Work to build PLP’s 22 Bishopsgate has finally finished, more than five years after the job was rescued by veteran developers Sir Stuart Lipton and Peter Rogers – and a decade after the original scheme called the Pinnacle was first slated to be completed.
Main contractor Multiplex has handed over the 278m tall building – estimated to have a construction value of around £600m – to its operational team who will now take charge of the ongoing fit-out work ahead of a formal opening by the middle of the next year.
News that practical completion of the City of London’s tallest tower has been reached marks the end of a development which was first proposed nearly 20 years ago and saw the re-emergence of the Australian contractor as a London tower builder following the hammering it took on the deal to rebuild Wembley stadium.
Brookfield Multiplex, as it was then called, originally signed a pre-construction services agreement for the job 13 years ago, back in August 2007, for original developer, a Saudi client called Arab Investments.
Designed by KPF, the Pinnacle, which was nicknamed the Helter Skelter because of its spiral design, was planned to be 288m tall. Arab Investments originally hoped it would be completed in 2010 but main construction work only began in that year before grinding to a halt at the start of 2011 because of ongoing worries over its funding in the wake of the financial crash three years earlier.

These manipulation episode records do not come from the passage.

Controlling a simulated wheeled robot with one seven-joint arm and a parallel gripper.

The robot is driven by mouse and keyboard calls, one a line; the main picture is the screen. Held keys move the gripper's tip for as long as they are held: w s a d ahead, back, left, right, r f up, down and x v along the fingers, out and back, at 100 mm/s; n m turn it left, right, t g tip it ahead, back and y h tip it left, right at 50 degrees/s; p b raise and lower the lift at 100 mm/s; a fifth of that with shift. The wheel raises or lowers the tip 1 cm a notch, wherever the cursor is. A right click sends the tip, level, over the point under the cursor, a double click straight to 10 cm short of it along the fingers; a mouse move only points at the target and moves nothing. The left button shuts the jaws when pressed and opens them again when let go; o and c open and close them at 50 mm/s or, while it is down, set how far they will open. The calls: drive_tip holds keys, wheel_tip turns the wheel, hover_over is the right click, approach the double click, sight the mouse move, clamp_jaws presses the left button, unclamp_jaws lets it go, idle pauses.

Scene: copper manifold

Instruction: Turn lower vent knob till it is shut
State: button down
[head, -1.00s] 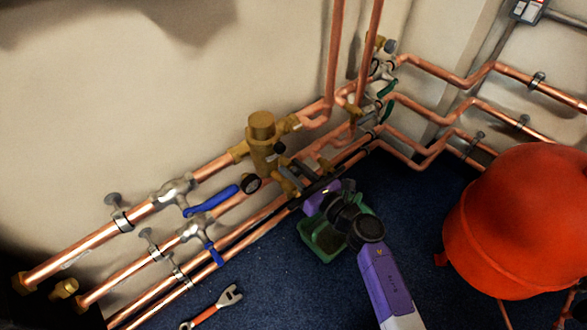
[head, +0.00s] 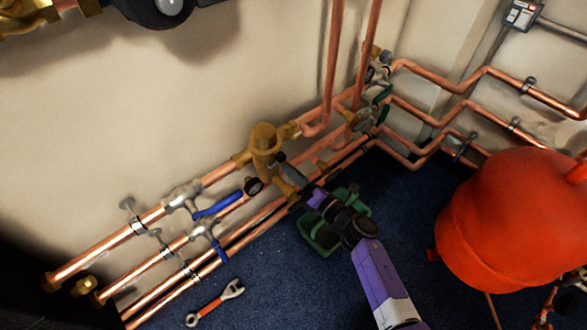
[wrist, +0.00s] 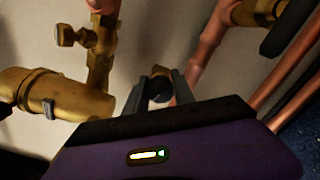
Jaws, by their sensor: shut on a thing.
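My gripper (wrist: 160,88) has its two dark fingers on either side of a small dark-and-brass knob (wrist: 160,72), which I take to be the lower vent knob, and is shut on it. Another brass knob (wrist: 69,36) stands on a brass fitting to the upper left in the wrist view, clear of the fingers. In the head view my gripper (head: 291,175) reaches in beside the brass valve body (head: 263,142), and its fingers hide the knob there. How far the knob is turned cannot be told.
Copper pipes (head: 250,222) run along the wall around the fitting. Blue-handled valves (head: 215,204) are to the left. A green crate (head: 318,238) stands on the floor below my wrist. A red tank (head: 515,225) is at the right. A wrench (head: 216,303) lies on the floor.

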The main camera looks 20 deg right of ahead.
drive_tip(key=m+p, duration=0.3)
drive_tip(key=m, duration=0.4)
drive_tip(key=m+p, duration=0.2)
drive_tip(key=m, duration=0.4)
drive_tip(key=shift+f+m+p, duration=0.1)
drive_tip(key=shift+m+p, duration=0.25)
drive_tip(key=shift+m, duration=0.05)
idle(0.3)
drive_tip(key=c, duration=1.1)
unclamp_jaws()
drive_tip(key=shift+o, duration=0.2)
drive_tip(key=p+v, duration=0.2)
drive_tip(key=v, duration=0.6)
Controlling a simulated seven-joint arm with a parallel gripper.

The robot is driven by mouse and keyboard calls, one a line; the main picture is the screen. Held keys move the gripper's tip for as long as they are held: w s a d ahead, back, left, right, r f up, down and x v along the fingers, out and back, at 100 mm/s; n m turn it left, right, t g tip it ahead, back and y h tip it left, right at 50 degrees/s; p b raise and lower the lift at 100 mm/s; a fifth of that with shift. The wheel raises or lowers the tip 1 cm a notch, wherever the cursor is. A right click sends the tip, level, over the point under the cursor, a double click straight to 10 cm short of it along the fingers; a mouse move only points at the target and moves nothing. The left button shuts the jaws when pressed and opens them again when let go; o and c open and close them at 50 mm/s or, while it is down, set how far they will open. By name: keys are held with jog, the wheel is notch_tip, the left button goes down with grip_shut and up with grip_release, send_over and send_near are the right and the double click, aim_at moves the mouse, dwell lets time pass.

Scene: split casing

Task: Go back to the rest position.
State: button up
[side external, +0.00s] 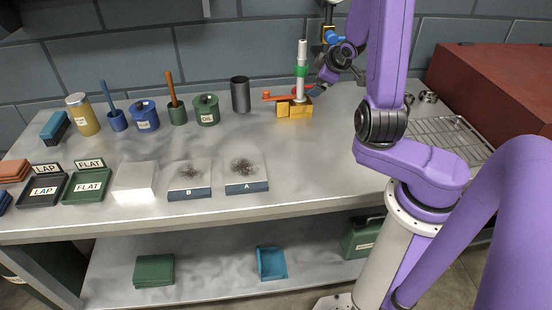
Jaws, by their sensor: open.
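My gripper (322,84) is at the back of the bench, right of the middle, at the end of my purple arm. It is small and dark in this view. It is just right of a yellow fixture (294,110) with red clamp arms (275,96). An upright pale cylinder (301,58) with a green band stands in the fixture. The jaws are open and I see nothing held in them. The exact gap between the fingertips and the fixture is too small to tell.
A dark cup (240,94), a green oil pot (206,109) and several other pots stand left of the fixture. Blocks B (189,192) and A (247,187) lie in front. A wire rack (446,136) and red box (497,82) are right. The bench middle is clear.

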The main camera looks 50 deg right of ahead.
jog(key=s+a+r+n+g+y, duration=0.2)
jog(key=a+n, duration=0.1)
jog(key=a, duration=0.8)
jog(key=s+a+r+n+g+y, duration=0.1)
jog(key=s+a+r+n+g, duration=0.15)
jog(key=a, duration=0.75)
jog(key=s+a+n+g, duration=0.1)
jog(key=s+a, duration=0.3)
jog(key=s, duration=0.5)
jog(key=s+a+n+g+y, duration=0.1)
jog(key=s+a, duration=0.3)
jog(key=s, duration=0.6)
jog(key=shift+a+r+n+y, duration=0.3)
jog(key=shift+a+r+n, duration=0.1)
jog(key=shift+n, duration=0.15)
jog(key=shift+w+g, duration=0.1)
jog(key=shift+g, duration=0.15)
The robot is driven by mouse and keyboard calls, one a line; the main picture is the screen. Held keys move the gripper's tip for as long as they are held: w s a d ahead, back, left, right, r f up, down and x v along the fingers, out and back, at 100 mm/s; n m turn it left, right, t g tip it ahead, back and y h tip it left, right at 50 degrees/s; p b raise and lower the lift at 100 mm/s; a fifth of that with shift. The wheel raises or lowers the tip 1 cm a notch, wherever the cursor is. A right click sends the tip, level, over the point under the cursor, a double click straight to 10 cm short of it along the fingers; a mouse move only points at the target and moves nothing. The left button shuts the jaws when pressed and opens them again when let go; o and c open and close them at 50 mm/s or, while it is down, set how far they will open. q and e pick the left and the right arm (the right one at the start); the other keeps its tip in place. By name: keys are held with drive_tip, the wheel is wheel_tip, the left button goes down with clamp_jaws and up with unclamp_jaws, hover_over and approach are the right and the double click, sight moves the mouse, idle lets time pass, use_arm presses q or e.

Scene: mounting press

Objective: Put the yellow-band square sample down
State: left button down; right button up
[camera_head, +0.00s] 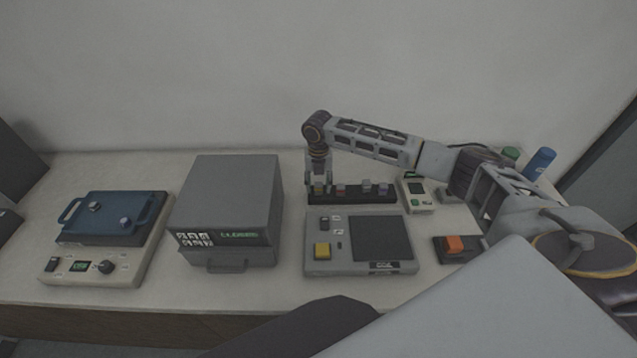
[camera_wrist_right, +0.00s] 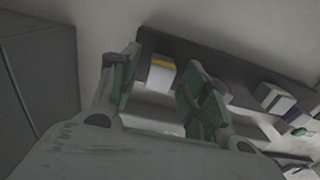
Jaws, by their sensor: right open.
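The yellow-band square sample (camera_wrist_right: 161,75) is a pale block with a yellow band, at the left end of the black rack (camera_head: 352,196). It also shows small in the head view (camera_head: 318,189), partly hidden by my gripper. My right gripper (camera_head: 318,180) is directly over that end of the rack. In the right wrist view its green-padded fingers (camera_wrist_right: 162,82) are open on either side of the sample, with visible gaps. The rack shows there as a dark strip (camera_wrist_right: 225,67). My left gripper is not in view.
Several other banded samples (camera_head: 366,187) stand to the right in the rack. A grey box machine (camera_head: 225,195) stands left, a blue-topped hot plate (camera_head: 112,215) farther left. An orange-switch box (camera_head: 454,245) is right.

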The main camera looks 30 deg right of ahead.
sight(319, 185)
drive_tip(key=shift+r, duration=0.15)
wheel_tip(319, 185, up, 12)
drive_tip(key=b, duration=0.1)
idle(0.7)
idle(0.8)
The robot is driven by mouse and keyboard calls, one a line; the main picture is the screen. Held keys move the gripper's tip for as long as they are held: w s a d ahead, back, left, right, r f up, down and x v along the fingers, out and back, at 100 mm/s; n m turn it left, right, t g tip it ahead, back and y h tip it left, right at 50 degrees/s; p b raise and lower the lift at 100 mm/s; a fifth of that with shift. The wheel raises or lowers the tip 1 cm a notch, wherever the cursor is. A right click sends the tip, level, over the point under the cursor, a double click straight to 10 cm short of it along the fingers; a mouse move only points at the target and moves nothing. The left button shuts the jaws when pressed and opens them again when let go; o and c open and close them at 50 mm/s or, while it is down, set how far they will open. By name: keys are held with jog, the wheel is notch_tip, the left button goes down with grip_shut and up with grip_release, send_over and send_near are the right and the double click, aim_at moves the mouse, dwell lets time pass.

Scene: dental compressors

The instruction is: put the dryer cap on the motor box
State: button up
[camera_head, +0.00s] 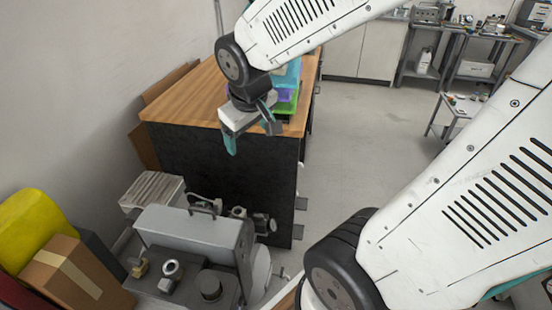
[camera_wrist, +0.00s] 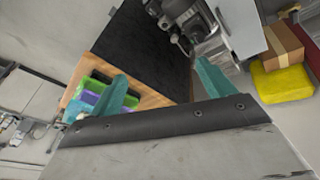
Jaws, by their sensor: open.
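My gripper (camera_head: 252,137) hangs over the front end of the wooden-topped bench, high above the floor. In the wrist view its two teal fingers are spread wide with nothing between them, so my gripper (camera_wrist: 164,80) is open and empty. A grey compressor unit (camera_head: 196,228) with a carrying handle stands low at the front left, below my gripper; part of it shows in the wrist view (camera_wrist: 190,22). A short black round cap-like part (camera_head: 211,285) sits on its dark front section. I cannot tell for sure which part is the dryer cap or the motor box.
The bench (camera_head: 190,88) has a wooden top and black side; coloured bins (camera_head: 287,90) stand on it behind my gripper. A cardboard box (camera_head: 76,277) and a yellow object (camera_head: 38,232) lie at the left wall. The floor (camera_head: 365,125) right of the bench is open.

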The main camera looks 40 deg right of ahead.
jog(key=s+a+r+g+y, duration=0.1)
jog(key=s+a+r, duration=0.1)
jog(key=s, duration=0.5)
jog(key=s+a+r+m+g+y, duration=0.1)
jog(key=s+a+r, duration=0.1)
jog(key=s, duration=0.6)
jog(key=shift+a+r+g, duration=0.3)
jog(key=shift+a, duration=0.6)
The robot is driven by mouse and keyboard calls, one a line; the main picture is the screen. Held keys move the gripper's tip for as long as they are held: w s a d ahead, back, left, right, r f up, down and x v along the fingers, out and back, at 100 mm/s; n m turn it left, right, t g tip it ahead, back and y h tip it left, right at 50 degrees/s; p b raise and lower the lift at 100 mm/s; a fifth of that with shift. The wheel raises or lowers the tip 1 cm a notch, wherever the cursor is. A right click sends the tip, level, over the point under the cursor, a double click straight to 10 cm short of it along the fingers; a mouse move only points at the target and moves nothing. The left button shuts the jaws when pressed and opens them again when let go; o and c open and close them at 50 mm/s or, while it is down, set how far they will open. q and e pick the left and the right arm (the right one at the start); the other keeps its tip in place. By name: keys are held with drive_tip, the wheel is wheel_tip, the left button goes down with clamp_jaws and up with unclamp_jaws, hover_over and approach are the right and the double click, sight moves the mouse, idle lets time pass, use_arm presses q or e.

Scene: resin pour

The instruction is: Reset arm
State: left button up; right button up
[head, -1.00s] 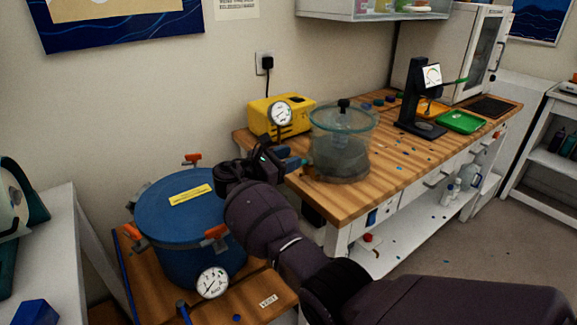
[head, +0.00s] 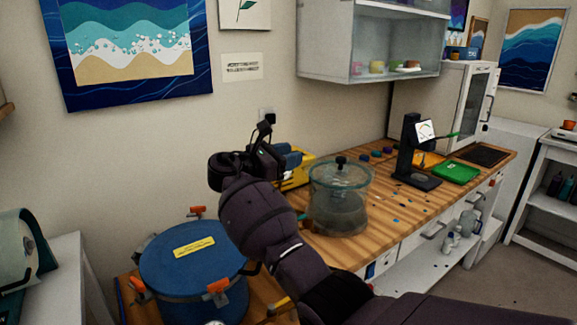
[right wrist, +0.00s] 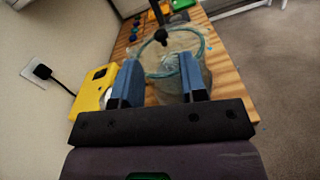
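My right arm reaches up across the head view. Its gripper (head: 290,160) is raised in front of the yellow pump (head: 297,176), left of the glass vacuum chamber (head: 338,205). In the right wrist view the two blue fingers (right wrist: 160,68) stand wide apart with nothing gripped between them. The chamber (right wrist: 178,62) shows beyond and between them, and the yellow pump (right wrist: 93,92) is to their left. My left gripper is not in view.
A blue lidded pot (head: 190,262) with orange clamps stands at lower left. The wooden bench (head: 400,212) holds a black stand (head: 412,150) and a green tray (head: 456,172). A glass-fronted wall cabinet (head: 375,45) hangs above. A wall plug (right wrist: 42,71) is at left.

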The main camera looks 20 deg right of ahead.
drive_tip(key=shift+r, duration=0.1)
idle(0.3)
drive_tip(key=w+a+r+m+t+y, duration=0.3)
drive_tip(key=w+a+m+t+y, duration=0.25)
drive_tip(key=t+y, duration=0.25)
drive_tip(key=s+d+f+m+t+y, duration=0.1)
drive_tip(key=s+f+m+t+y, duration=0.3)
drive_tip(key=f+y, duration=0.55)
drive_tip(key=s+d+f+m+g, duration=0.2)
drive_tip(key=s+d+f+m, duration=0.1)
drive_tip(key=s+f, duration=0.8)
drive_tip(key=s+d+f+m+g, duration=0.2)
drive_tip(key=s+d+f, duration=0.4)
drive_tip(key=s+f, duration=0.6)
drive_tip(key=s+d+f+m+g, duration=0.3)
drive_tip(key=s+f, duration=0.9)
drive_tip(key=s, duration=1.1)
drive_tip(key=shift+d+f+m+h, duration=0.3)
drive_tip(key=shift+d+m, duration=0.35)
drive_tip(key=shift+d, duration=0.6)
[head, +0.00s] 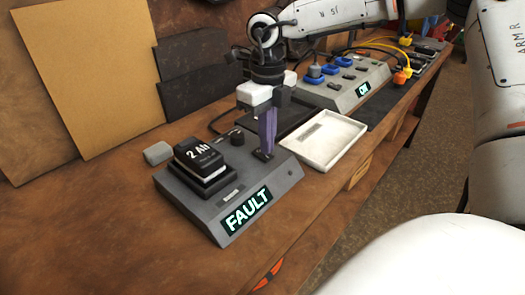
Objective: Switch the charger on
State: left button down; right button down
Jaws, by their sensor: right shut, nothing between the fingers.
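The charger (190,203) is a grey, sloped box on the bench, and its lit display (247,210) reads FAULT. A black battery (199,158) marked "2 Ah" sits on its top. A small dark part, perhaps the switch (262,156), shows at the charger's right rear, and a dark knob (237,138) stands at its back edge. My right gripper (267,147) points down with its purple fingers shut and empty, right above that dark part. I cannot tell whether the fingertips touch it. My left gripper is not in view.
A white tray (347,151) lies right of the charger. Behind it, a grey box (335,98) with blue plugs shows a lit display reading ON. A small grey block (157,153) lies left of the charger. Boards lean on the wall. The bench front left is clear.

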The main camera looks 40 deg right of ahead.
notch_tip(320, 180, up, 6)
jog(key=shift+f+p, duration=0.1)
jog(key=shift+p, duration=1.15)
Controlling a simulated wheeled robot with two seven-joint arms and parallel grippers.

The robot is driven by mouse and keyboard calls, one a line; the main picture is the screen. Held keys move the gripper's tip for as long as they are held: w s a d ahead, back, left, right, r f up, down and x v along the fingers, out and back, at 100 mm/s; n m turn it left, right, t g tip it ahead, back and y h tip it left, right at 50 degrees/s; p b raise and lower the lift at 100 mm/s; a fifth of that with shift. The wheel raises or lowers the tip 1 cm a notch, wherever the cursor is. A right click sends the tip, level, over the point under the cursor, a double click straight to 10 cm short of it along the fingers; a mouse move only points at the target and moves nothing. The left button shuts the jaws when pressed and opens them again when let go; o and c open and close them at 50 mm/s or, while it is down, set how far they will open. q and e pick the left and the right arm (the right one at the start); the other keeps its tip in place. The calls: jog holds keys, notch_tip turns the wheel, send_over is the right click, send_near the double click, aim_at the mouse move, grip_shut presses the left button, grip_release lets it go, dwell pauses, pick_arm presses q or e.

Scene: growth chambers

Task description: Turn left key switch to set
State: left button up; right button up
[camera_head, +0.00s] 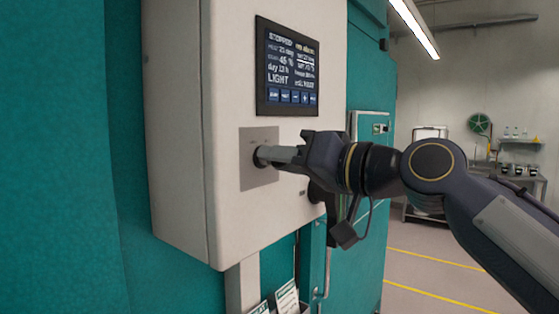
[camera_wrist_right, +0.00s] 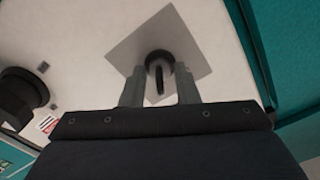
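The left key switch (camera_wrist_right: 159,60) is a round dark switch with a thin upright key bar, set in a square grey plate (camera_head: 259,174) on the white control box. In the head view it is mostly hidden behind my right gripper (camera_head: 266,155), whose fingertips are at the switch. In the right wrist view the two fingers of my right gripper (camera_wrist_right: 160,82) stand on either side of the key bar, with gaps showing on both sides. The right gripper is open around the key. My left gripper is not in view.
A display (camera_head: 287,68) reading STOPPED sits on the white box (camera_head: 225,100) above the switch. A large dark round knob (camera_wrist_right: 20,95) stands out from the same face, right of the switch in the head view. Teal chamber walls (camera_head: 80,180) flank the box.

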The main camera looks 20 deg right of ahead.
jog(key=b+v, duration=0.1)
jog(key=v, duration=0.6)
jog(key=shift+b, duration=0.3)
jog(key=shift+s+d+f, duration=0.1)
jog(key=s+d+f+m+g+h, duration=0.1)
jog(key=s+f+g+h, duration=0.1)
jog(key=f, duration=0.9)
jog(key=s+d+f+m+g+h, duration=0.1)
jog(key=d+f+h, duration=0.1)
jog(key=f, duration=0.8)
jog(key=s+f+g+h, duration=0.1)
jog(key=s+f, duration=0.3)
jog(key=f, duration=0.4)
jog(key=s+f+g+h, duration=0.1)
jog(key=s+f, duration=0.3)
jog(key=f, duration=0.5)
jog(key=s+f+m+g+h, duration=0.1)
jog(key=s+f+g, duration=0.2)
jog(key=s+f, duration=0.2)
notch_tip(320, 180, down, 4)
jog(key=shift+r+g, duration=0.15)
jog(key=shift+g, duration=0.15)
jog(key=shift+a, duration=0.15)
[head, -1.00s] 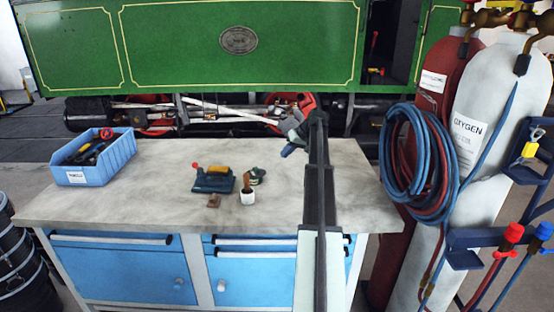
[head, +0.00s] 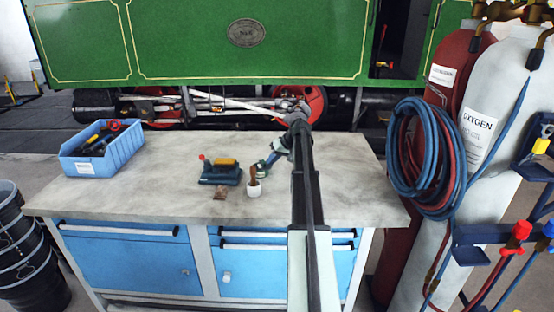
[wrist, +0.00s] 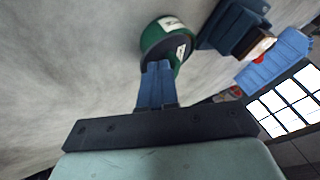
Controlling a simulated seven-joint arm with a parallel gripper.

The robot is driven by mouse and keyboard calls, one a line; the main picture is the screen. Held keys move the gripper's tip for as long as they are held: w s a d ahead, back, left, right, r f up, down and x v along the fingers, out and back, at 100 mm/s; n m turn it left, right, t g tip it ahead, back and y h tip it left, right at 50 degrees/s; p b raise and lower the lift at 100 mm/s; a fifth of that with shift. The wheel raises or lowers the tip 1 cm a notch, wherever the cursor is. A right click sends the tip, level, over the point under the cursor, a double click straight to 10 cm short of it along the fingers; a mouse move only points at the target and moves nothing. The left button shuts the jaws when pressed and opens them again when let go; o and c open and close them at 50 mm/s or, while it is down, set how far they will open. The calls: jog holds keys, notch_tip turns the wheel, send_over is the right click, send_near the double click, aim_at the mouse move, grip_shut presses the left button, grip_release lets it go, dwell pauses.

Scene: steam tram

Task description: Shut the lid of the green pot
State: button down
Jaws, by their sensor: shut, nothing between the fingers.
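The green pot (wrist: 147,34) shows in the wrist view, round, with a dark inner face and white labels. How far its lid stands open is hard to tell from this angle. My gripper (wrist: 157,66) is shut and empty, its blue fingers pressed together. Its tips overlap the pot's near edge in the wrist view; whether they touch it I cannot tell. In the head view my gripper (head: 264,166) reaches down to the bench behind the white cup, and the pot is mostly hidden there by the fingers and the cup.
A white cup (head: 254,191) with a brown handle in it stands in front. A dark teal device (head: 221,177) with a yellow top and red knob stands to its left, a small brown block (head: 220,193) before it. A blue bin (head: 88,167) of tools is far left. The bench's right side is clear.

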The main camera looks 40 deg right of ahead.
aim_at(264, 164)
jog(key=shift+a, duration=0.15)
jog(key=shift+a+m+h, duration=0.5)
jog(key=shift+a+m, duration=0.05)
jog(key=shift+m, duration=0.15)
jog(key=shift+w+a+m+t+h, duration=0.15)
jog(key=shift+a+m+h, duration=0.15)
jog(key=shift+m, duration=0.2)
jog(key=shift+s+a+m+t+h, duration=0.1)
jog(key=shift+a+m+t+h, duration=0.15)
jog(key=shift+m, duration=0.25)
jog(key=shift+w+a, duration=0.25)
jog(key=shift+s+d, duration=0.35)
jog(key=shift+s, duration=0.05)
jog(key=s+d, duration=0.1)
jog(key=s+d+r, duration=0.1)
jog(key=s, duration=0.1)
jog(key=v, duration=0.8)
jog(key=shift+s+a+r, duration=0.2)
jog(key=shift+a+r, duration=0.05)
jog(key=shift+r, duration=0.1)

It largely remained mothballed until 2015 when Lipton Rogers, as part of a consortium of international investors led by French firm AXA Real Estate, inked a deal to buy the site from Arab Investments.
Within weeks, Lipton Rogers ditched the KPF design but brought in its architect, Karen Cook, one of the KPF partners who left to form a new practice, PLP, in 2009, to work up new plans.
The revised scheme was given a new name, 22 Bishopsgate, and made 10m lower than the Pinnacle but fitted in more floor space.
Multiplex, which had signed a deal with Lipton Rogers to build it in February 2015, finally restarted work in autumn 2016 after a hiatus caused by the Brexit referendum.
Running across 62 storeys, the new block can fit 12,000 workers and has signed up 14 occupiers including tech-heavy stock exchange index Nasdaq, global law firm Cooley and US workspace provider Convene.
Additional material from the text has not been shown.